▶ [Description of the task]: Reproduce each line exactly.

▶ [Given data]:

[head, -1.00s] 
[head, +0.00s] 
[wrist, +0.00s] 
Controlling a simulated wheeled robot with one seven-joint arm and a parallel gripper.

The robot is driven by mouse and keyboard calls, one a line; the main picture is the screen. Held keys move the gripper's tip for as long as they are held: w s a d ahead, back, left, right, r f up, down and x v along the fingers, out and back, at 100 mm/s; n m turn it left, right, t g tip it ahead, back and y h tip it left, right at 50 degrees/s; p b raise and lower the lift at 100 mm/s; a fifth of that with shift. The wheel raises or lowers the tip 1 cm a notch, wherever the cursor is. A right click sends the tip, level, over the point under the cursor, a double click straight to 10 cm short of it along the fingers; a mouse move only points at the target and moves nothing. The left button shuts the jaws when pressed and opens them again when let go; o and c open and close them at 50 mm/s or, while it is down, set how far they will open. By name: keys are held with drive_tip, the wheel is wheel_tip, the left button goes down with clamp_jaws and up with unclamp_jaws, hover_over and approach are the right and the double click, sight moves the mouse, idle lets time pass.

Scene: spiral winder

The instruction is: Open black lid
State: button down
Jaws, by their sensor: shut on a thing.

▶ [Answer to this problem]:
[head, -1.00s] 
[head, +0.00s] 
[wrist, +0.00s] 
Controlling a simulated wheeled robot with one seven-joint arm and a parallel gripper.

The robot is driven by mouse and keyboard calls, one a line; the main picture is the screen. Held keys move the gripper's tip for as long as they are held: w s a d ahead, back, left, right, r f up, down and x v along the fingers, out and back, at 100 mm/s; n m turn it left, right, t g tip it ahead, back and y h tip it left, right at 50 degrees/s; p b raise and lower the lift at 100 mm/s; a fifth of that with shift. The wheel raises or lowers the tip 1 cm a notch, wherever the cursor is. A right click sends the tip, level, over the point under the cursor, a double click straight to 10 cm short of it along the fingers; a mouse move only points at the target and moves nothing. The left button shuts the jaws when pressed and opens them again when let go; o and c open and close them at 50 mm/s or, while it is down, set how far they will open. By name: keys are held with drive_tip, the wheel is wheel_tip, the left button goes down with clamp_jaws and up with unclamp_jaws, hover_over and approach are the right and the double click, sight moves the mouse, idle lets time pass.

Scene: spiral winder

The instruction is: Open black lid
State: button down
Jaws, by their sensor: shut on a thing.

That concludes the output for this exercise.